Кроме того, Чернышевский со своей диссертацией оказался среди тех, кто до некоторой степени предугадал магистральный путь развития искусства на протяжении последующих полутора веков: последовательную эстетизацию реальности, разделение на искусство конкретное и концептуальное, а произведения искусства — на объект и комментарий к нему. Исходный тезис Чернышевского — «прекрасное есть жизнь» — вполне применим, например, к выставке американки Энни Спринкл, продемонстрировавшей в 1991 году при помощи специального гинекологического инструмента собственное влагалище, к закатанным в консервные банки экскрементам художника Манцони, к смятым и запятнанным кроватям Трэси Эмин. С другой стороны, требования наличия в искусстве того, «чем интересуется человек в действительности», привели, помимо уже упомянутой работы Спринкл, к таким острым политическим произведениям, как серия фотографий с комментариями немца Ханса Хааке «Шапольский и др., холдинги недвижимости Манхэттена, социальная система в реальном времени на 1 мая 1971 года», обличавшая закулисные махинации с недвижимостью членов совета директоров того самого музея, в стенах которого предполагалось выставить эту работу (она была запрещена). Высказывание одного из ведущих концептуалистов Дугласа Хюблера — «мир полон более или менее интересных объектов, и я не желаю к ним больше ничего добавлять» — кажется прямо позаимствованным из диссертации Чернышевского.

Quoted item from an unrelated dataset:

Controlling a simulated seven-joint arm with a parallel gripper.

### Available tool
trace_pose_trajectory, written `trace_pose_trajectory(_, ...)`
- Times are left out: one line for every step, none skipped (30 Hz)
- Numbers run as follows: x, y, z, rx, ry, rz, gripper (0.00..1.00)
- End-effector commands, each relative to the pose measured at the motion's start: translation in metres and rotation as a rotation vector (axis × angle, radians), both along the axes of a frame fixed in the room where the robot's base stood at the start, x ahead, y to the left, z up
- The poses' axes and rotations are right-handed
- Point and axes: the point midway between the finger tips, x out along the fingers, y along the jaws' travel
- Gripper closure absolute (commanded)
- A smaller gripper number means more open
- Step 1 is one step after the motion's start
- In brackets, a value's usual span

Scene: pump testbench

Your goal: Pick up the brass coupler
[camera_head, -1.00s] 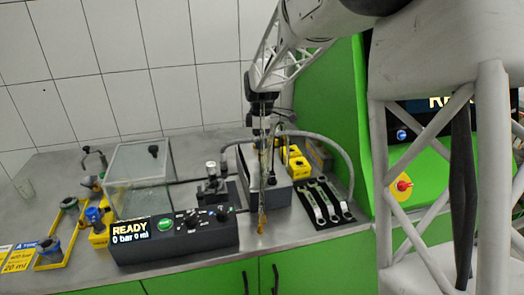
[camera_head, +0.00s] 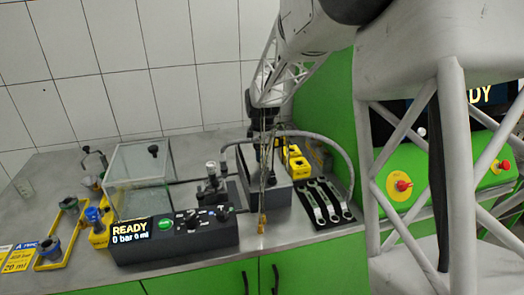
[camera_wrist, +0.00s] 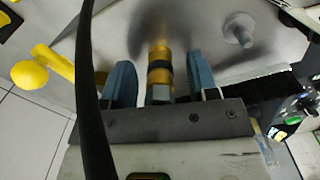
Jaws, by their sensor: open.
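The brass coupler (camera_wrist: 160,72) shows in the wrist view as a gold cylinder with a dark band and a grey metal end. It lies between the two blue fingers of my gripper (camera_wrist: 161,84), which are open with a visible gap on each side. In the head view a small brass-coloured piece (camera_head: 262,224) shows at the front edge of the bench, below a thin strip hanging from the wrist; I cannot tell if it is the coupler. My fingertips are not clear there.
A control box (camera_head: 175,240) reading READY stands left of the gripper. A grey block with a curved hose (camera_head: 335,146) is close behind. Wrenches (camera_head: 325,202) lie on a dark mat at right. The wrist view shows a yellow knob (camera_wrist: 30,74) and a grey bolt-like part (camera_wrist: 240,28).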

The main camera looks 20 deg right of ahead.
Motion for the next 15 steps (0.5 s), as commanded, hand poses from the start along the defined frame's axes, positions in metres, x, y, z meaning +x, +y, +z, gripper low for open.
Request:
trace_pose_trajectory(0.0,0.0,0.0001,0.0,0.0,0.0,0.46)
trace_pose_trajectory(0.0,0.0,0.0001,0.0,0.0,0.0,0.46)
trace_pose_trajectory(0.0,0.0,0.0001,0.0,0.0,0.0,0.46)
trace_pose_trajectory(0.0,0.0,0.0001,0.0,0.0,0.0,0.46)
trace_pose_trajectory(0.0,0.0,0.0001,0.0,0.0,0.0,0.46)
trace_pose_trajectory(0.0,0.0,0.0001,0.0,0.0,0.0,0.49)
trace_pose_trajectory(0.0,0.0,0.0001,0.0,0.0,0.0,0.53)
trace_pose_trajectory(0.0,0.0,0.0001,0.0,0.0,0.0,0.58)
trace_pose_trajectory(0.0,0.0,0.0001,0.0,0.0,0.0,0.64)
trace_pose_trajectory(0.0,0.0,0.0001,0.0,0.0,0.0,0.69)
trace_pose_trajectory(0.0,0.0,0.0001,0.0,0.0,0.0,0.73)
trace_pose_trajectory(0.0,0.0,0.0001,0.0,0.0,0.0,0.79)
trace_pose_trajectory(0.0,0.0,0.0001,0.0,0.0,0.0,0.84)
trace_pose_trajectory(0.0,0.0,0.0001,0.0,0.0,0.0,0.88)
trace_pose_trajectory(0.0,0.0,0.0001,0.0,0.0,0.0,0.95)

Еще одним впечатляющим достижением Чернышевского было то, что его противоречивая эстетическая формула, подобно загадочному священному тексту, допускающему самые что ни на есть неожиданные толкования, открывала возможность авторства для всякого, кто этого авторства мог бы пожелать. Прекрасным — то есть, эстетически значительным — объявлялись, по сути дела, любой объект, любой аспект и любой комментарий по поводу окружающей действительности, более или менее соответствующий крайне туманному критерию «интересного». Впоследствии для того, чтобы окончательно оформить этот начавшийся в середине XIX века культурный переворот, потребовалось создание колоссального института, призванного обеспечить специалистами, финансами и инфраструктурой стремительно расширявшуюся и проникавшую во все закоулки общества сферу современного искусства. У истоков этой радикальной демократизации культуры, позволяющей сегодня любому прохожему стать «знаменитым на пятнадцать минут», был Чернышевский.

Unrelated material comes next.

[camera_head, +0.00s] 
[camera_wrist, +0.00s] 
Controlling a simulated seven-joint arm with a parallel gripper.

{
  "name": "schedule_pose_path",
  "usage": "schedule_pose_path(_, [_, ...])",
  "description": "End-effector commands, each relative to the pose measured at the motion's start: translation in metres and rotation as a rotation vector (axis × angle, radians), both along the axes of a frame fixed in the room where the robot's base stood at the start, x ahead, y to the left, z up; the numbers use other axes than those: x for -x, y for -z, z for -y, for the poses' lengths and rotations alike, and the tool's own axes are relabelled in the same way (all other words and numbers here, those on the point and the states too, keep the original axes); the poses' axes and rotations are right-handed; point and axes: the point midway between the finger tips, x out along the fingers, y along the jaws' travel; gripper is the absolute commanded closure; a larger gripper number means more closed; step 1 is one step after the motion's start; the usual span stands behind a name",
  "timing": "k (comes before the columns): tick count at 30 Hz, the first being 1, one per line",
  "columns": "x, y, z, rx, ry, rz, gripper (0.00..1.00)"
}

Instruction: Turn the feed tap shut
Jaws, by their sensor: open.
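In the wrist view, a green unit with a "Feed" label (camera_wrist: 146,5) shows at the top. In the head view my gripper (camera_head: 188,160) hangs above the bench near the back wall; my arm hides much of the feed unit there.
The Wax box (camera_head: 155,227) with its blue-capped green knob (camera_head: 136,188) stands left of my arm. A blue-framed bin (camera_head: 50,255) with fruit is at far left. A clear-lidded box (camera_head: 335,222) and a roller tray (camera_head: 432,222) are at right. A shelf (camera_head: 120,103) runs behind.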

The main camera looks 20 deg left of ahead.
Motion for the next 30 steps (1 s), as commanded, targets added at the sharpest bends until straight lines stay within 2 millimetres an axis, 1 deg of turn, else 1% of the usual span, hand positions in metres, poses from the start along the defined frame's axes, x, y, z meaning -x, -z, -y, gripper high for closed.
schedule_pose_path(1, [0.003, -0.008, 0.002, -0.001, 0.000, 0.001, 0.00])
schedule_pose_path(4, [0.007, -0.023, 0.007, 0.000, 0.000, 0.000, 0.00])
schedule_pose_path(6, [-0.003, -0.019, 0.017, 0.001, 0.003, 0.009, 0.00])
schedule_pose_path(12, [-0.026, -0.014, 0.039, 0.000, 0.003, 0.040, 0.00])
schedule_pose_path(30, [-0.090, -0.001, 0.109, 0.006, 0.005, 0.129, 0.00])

Помимо прочего, Чернышевский всячески противопоставляет свою позицию широко распространившемуся к середине XIX века романтико-идеалистическому культу смерти, небытия, фантастики и абстракции. Если прислушаться, то в рассуждениях Чернышевского понятие «жизнь» приобретает оттенки чуть ли не евангельские. Противостоящие «жизни» искусство и культура здесь странным образом оказываются связанными со смертью, с существованием иллюзорным, мнимым, сомнительным, потусторонним. Иными словами, непосредственным выводом из позиции Чернышевского вполне может стать вполне банальный и здравый отказ от всякой культурной деятельности в пользу непосредственной житейской самореализации.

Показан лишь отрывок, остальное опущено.